The Justice Department's announcement of a final settlement follows Goldman Sachs's disclosure of preliminary agreement in January. The settlement covers Goldman Sachs's issuance and underwriting of mortgage-backed securities from 2005 through 2007.
The Wall Street investment bank will pay $2.4 billion in civil fines, $1.8 billion in relief to distressed borrowers and another $875 million to resolve claims by other state and federal agencies.
"This resolution holds Goldman Sachs accountable for its serious misconduct in falsely assuring investors that securities it sold were backed by sound mortgages, when it knew that they were full of mortgages that were likely to fail," said Stuart Delery, acting US associate attorney general, in a statement.

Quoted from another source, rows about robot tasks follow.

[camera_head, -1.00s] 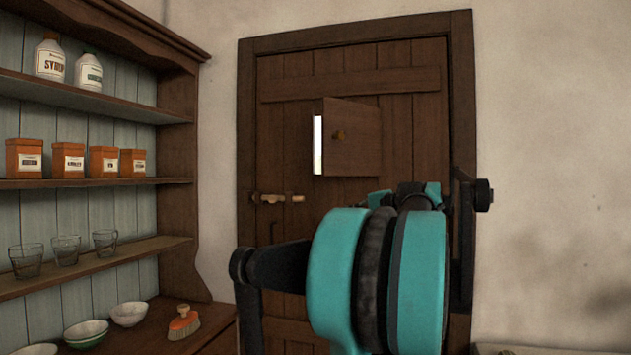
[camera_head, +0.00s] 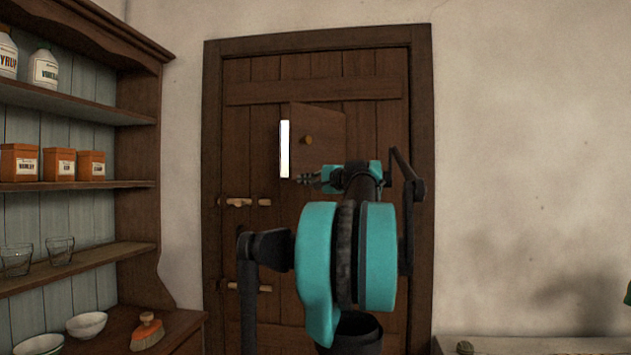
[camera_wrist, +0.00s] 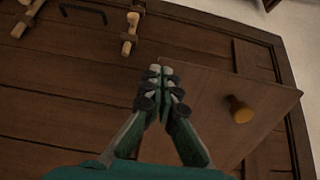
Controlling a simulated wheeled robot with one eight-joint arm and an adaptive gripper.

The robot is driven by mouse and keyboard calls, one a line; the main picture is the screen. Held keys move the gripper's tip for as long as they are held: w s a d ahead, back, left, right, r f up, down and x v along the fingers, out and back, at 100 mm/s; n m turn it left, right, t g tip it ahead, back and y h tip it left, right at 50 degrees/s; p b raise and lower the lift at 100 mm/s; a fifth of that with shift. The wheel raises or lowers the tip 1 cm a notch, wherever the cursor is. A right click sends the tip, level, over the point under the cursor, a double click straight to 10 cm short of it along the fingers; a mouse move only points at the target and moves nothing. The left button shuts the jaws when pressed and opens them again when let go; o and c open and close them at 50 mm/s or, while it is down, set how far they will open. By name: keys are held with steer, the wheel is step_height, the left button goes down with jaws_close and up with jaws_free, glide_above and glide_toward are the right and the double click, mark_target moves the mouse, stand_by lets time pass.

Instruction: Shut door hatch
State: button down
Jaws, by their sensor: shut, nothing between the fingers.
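The door hatch (camera_head: 325,135) is a small wooden panel with a round knob (camera_head: 308,140), set in the brown plank door (camera_head: 250,150). It stands ajar, with a bright strip of light at its left edge. In the wrist view the hatch (camera_wrist: 210,125) juts out from the door, with its knob (camera_wrist: 240,109) to the right. My gripper (camera_head: 305,178) is near the hatch's lower left corner. In the wrist view my gripper (camera_wrist: 160,70) is shut and empty, with its fingertips in front of the hatch's edge. I cannot tell if they touch it.
A wooden bolt (camera_head: 238,202) is on the door below and left of the hatch. A shelf unit (camera_head: 135,130) with jars, boxes, glasses and bowls stands at the left. A brush (camera_head: 146,332) lies on its lower counter. Bare wall is at the right.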

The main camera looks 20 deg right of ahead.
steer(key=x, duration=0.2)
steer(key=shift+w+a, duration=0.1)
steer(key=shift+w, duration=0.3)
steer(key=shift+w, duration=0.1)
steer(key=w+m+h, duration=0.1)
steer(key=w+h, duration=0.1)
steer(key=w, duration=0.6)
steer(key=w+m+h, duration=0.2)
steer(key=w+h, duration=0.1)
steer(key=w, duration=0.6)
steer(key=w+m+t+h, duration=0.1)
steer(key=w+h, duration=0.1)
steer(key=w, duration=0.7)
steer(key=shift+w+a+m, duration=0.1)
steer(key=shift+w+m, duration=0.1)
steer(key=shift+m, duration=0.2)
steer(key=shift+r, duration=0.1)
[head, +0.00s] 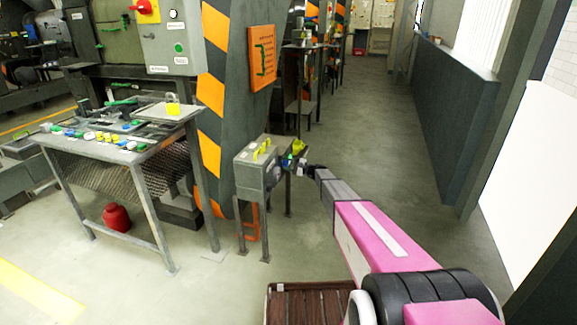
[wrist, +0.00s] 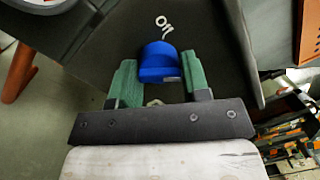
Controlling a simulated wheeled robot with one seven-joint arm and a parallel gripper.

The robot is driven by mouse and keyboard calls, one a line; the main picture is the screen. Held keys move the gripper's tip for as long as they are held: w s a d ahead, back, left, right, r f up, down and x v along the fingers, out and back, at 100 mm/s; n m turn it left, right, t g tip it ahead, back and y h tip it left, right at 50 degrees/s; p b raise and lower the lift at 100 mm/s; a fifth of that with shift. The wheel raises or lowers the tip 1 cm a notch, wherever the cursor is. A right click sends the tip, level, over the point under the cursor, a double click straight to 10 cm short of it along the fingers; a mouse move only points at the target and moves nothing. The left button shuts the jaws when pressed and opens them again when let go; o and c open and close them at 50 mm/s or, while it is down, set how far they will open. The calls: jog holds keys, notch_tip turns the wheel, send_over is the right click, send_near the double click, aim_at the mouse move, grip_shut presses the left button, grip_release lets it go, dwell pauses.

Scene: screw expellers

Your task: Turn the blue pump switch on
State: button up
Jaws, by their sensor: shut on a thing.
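The blue pump switch (wrist: 160,62) is a rounded blue knob on a dark grey panel face in the wrist view. A white "ON" label (wrist: 163,24), drawn at a slant, is just beyond its rounded end. My gripper (wrist: 158,78) has its two green fingers on either side of the knob, shut on it. In the head view, my gripper (head: 305,168) is at the right side of a small grey control box (head: 252,176) on legs. The switch is too small there to make out its angle.
A grey table (head: 150,152) with several coloured buttons and parts stands left of the box. A striped column (head: 213,95) with an orange sign (head: 262,58) rises behind the box. A wooden pallet (head: 300,305) lies at the bottom. The aisle floor (head: 365,115) is clear.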

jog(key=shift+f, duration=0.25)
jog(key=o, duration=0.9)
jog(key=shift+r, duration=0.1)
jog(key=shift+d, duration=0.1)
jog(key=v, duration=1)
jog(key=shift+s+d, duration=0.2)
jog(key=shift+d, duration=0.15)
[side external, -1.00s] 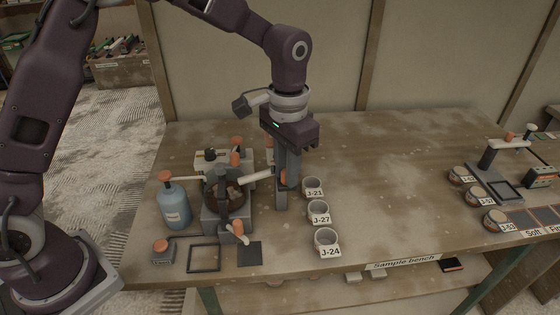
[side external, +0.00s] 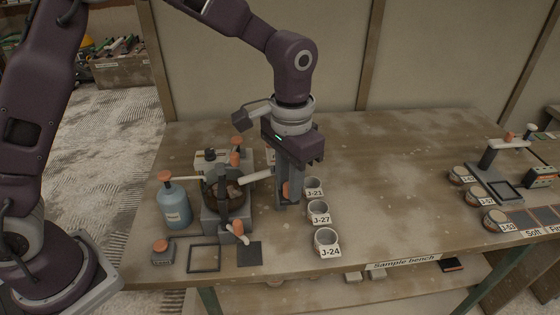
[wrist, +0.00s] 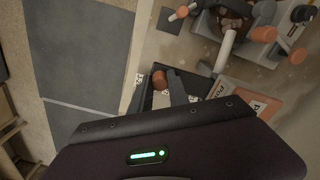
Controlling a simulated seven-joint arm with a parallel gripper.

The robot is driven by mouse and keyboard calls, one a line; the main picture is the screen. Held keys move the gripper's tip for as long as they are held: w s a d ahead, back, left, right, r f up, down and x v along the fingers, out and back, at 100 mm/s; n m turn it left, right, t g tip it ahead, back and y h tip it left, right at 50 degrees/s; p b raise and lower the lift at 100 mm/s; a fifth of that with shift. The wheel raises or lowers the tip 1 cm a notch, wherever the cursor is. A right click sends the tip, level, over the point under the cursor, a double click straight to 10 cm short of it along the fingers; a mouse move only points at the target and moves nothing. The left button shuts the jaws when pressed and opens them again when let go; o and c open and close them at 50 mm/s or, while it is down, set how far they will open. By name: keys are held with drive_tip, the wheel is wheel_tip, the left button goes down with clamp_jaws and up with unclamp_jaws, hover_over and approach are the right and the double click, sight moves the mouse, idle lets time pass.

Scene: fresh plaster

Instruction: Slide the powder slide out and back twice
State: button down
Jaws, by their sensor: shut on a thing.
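My gripper (side external: 289,203) points down over the bench, just right of the mixing apparatus. It is shut on an orange knob (side external: 286,190), which I take to be the powder slide's handle. The knob also shows between the fingers in the wrist view (wrist: 160,79). The slide's body is mostly hidden behind the fingers, so how far out it is cannot be told. In the wrist view a label (wrist: 260,105) beginning "Po" shows on an orange and white panel beside the gripper.
Cups J-21 (side external: 313,186), J-27 (side external: 319,211) and J-24 (side external: 326,240) stand close to the gripper's right and front. The apparatus (side external: 222,200), with a pale handle (side external: 255,175), and a blue bottle (side external: 174,205) stand left. The middle of the bench (side external: 400,175) is clear.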

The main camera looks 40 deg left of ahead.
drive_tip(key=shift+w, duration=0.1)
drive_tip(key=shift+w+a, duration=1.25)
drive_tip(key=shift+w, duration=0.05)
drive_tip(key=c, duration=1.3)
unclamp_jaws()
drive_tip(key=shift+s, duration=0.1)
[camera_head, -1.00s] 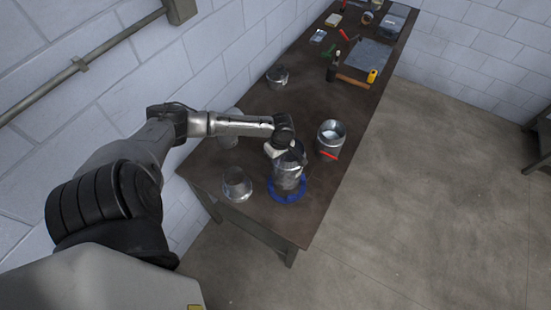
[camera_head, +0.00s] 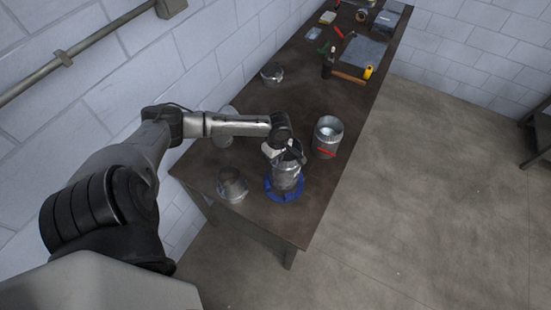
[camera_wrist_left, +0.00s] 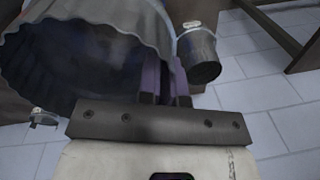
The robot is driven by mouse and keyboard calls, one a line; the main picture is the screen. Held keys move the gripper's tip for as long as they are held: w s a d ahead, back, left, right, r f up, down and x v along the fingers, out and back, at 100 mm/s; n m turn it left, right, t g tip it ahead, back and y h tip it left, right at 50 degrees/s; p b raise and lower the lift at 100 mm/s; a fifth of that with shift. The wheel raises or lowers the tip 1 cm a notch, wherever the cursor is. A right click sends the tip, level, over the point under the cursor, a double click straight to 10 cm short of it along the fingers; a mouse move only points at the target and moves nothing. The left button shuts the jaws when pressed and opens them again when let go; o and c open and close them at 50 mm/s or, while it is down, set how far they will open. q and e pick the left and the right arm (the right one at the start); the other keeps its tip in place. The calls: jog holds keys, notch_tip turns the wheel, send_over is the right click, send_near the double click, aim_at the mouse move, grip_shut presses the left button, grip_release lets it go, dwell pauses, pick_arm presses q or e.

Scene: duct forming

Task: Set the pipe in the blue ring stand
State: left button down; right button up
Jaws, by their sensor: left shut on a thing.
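The metal pipe (camera_head: 286,177) stands roughly upright at the blue ring stand (camera_head: 284,194) near the front of the table. Blue shows around its lower end; I cannot tell whether it rests fully on the base. My left gripper (camera_head: 279,150) is at the pipe's upper rim and shut on its wall. In the left wrist view the fingers (camera_wrist_left: 166,85) grip the wavy rim beside the open mouth of the pipe (camera_wrist_left: 85,60). My right gripper is not in view.
A second metal pipe (camera_head: 327,135) with a red mark stands right of the gripper. A metal cone piece (camera_head: 232,185) stands to the left, and a round piece (camera_head: 225,128) lies behind the arm. A small pot (camera_head: 272,74) and several tools stand farther back.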

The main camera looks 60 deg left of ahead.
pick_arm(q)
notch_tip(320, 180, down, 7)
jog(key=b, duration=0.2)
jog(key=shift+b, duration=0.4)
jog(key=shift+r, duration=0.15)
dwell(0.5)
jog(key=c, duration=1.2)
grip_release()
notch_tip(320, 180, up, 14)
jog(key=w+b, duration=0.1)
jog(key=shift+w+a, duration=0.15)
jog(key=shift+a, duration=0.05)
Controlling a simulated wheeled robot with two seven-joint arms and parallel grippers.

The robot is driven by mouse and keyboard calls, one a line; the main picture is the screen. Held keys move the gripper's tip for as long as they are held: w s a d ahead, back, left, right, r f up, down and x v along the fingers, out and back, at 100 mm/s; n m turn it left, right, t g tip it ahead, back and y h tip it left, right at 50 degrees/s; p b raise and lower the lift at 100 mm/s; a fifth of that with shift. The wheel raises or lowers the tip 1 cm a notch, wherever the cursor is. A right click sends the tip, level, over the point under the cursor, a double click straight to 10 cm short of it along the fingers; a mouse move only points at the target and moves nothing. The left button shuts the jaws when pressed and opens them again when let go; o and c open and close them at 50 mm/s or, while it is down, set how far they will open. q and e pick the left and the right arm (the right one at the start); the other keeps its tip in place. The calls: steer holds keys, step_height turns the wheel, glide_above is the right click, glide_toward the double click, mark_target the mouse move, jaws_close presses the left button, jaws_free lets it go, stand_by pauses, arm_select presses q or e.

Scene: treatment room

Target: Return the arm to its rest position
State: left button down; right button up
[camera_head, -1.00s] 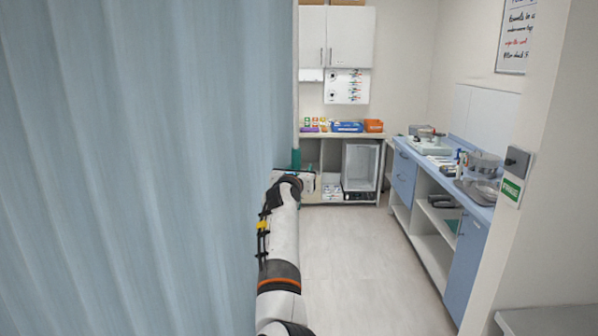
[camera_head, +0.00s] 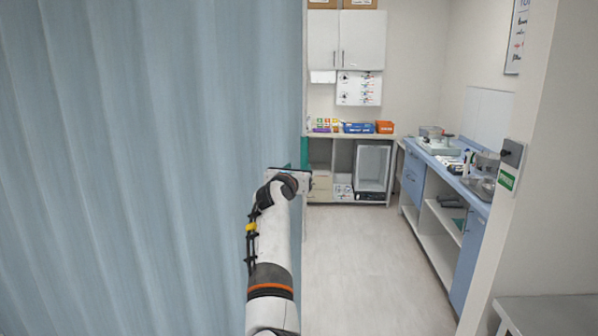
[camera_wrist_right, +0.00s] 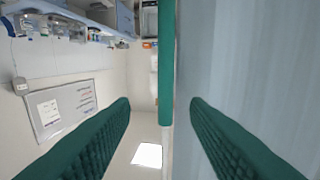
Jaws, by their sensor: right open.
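My right arm (camera_head: 270,240) reaches forward from the bottom of the head view, beside the blue curtain. My right gripper (camera_head: 304,154) is at its far end; only a bit of its teal finger shows there. My left arm and gripper are in neither view.
The blue curtain (camera_head: 130,150) fills the left side, close to my arm. A back counter (camera_head: 325,137) holds boxes. A blue-topped counter (camera_head: 455,180) runs along the right wall. The floor (camera_head: 365,260) between is clear. A grey surface (camera_head: 550,312) is at the lower right.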

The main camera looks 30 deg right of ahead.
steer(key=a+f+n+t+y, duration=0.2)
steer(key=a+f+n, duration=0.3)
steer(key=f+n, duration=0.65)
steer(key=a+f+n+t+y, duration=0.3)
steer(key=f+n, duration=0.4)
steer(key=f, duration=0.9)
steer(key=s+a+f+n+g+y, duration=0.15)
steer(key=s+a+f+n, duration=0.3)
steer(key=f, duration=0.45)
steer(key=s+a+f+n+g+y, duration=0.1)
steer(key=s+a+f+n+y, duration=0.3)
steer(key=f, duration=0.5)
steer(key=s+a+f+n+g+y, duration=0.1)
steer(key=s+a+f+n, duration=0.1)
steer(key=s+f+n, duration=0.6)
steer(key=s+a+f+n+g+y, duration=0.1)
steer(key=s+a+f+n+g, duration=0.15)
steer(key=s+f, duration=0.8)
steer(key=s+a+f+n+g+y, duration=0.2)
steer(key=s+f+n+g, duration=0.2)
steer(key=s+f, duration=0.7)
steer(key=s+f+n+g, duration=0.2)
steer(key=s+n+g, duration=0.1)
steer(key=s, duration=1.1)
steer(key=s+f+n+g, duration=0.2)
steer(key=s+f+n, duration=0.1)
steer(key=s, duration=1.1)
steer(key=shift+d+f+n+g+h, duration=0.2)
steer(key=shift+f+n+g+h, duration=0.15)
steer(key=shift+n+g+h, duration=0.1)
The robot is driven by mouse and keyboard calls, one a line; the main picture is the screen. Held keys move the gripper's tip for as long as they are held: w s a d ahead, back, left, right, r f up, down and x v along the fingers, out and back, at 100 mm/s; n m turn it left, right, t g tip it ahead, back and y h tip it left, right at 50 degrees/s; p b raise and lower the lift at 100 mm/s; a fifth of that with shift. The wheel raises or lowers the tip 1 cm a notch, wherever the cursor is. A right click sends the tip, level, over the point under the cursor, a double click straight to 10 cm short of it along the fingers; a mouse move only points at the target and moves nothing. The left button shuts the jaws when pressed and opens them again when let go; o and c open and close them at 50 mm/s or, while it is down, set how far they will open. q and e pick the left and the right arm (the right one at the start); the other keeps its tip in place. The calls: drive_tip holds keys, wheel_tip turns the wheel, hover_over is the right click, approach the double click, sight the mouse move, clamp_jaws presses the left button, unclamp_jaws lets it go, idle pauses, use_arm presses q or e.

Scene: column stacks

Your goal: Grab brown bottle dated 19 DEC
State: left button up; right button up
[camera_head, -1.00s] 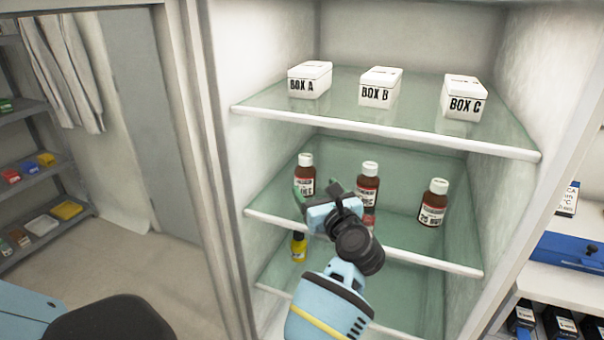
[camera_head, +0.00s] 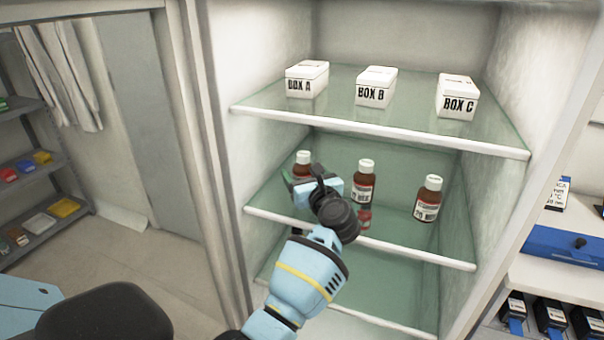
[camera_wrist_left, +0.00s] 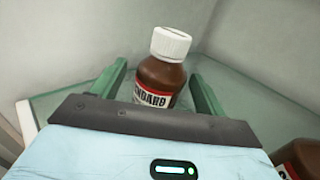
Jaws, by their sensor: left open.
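Three brown bottles with white caps and labels stand on the middle glass shelf: a left bottle (camera_head: 303,162), a middle bottle (camera_head: 363,184) and a right bottle (camera_head: 427,200). I cannot read their dates surely. My left gripper (camera_head: 304,181) is at the left bottle and hides its lower part. In the left wrist view, a brown bottle (camera_wrist_left: 161,77) stands upright between the open green fingers of the gripper (camera_wrist_left: 160,88). Its visible label text ends in "NDARD"; no date shows. Part of another brown bottle (camera_wrist_left: 300,158) shows at lower right. My right gripper is not in view.
White boxes A (camera_head: 307,80), B (camera_head: 376,87) and C (camera_head: 457,97) stand on the upper shelf (camera_head: 380,132), above my gripper. A small red item (camera_head: 365,218) shows beside my wrist. The cabinet's left wall is close to the left bottle.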

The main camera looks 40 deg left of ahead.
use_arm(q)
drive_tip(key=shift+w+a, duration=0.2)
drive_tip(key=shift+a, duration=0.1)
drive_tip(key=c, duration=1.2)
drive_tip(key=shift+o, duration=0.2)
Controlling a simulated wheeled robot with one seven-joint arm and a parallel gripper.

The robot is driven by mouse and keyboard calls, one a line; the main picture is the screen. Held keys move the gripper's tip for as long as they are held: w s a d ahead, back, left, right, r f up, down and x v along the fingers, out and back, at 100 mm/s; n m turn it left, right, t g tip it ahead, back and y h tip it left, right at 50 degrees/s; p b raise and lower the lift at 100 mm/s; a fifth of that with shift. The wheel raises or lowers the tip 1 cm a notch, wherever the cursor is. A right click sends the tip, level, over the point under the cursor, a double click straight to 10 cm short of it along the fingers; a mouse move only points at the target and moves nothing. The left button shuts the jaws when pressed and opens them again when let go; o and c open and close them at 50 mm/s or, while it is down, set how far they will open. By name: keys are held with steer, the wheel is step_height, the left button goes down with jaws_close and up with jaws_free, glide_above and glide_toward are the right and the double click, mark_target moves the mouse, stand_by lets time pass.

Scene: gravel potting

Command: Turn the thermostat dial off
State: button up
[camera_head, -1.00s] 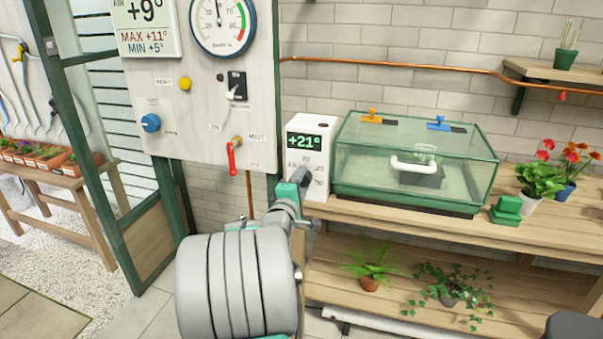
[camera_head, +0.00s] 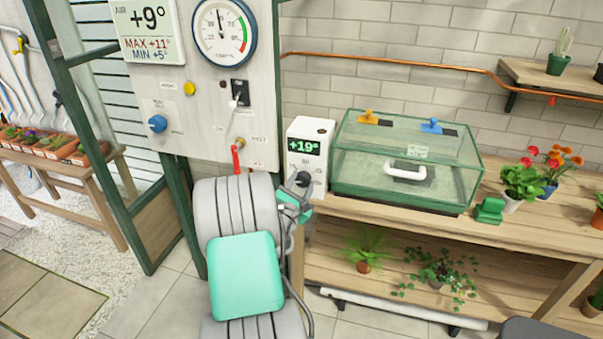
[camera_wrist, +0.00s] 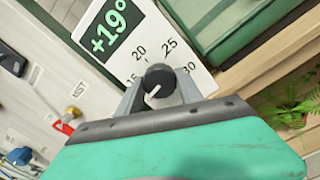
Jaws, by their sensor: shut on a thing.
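The thermostat is a white box (camera_head: 322,133) at the left end of the wooden bench, and its green display reads +19°. It also shows in the wrist view (camera_wrist: 180,30), with the numbers 15, 20, 25 and 30 around a black dial (camera_wrist: 158,82). A white pointer mark on the dial points to the lower left of the wrist picture. My gripper (camera_wrist: 160,92) is shut on the dial, with a grey finger on either side. In the head view my gripper (camera_head: 302,182) is at the front of the box and hides much of the dial.
A glass case with a green frame (camera_head: 405,205) stands right of the thermostat. A panel with a blue knob (camera_head: 157,124), a red lever (camera_head: 237,158) and a gauge (camera_head: 223,30) is at the left. Potted flowers (camera_head: 521,183) stand on the bench (camera_head: 430,230).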

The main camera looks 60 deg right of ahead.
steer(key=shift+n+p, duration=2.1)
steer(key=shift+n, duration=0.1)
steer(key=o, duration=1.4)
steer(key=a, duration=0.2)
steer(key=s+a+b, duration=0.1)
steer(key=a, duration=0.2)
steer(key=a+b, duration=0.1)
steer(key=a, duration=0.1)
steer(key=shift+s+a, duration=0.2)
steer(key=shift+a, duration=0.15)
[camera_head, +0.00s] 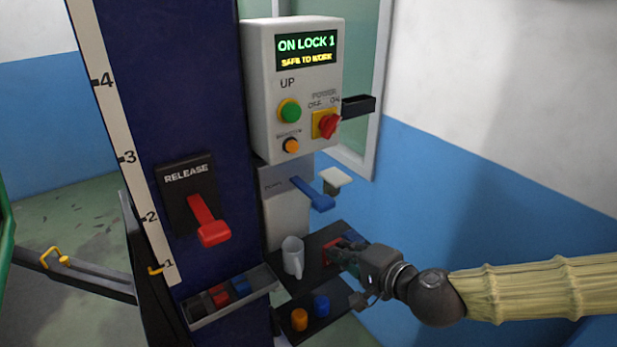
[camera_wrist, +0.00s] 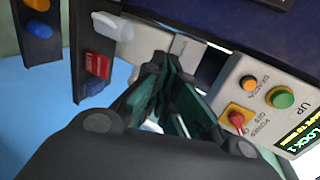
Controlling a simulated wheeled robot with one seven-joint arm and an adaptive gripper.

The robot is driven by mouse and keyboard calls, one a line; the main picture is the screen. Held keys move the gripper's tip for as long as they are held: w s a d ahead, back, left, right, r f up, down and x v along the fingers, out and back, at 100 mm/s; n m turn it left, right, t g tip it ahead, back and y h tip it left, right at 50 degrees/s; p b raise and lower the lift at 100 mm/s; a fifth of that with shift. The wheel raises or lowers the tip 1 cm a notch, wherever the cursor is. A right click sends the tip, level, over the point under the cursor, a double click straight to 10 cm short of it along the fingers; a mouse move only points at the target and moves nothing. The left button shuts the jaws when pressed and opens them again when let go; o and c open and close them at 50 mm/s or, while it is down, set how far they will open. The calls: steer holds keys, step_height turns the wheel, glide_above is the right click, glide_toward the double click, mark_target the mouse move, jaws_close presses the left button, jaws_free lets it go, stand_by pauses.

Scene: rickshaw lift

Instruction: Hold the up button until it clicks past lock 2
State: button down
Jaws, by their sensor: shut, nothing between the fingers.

The Justice Department said Goldman Sachs had agreed to a statement of facts that showed that the bank had repeatedly misrepresented the quality of the mortgage-linked securities in communications with investors.
For example, Goldman officials had privately viewed Fremont Investment & Loan, a loan originator, as on the "aggressive end of market standards" in its underwriting guidelines. However, Goldman praised Fremont's conservatism in communications to investors.
Fremont was later shut down by federal regulators.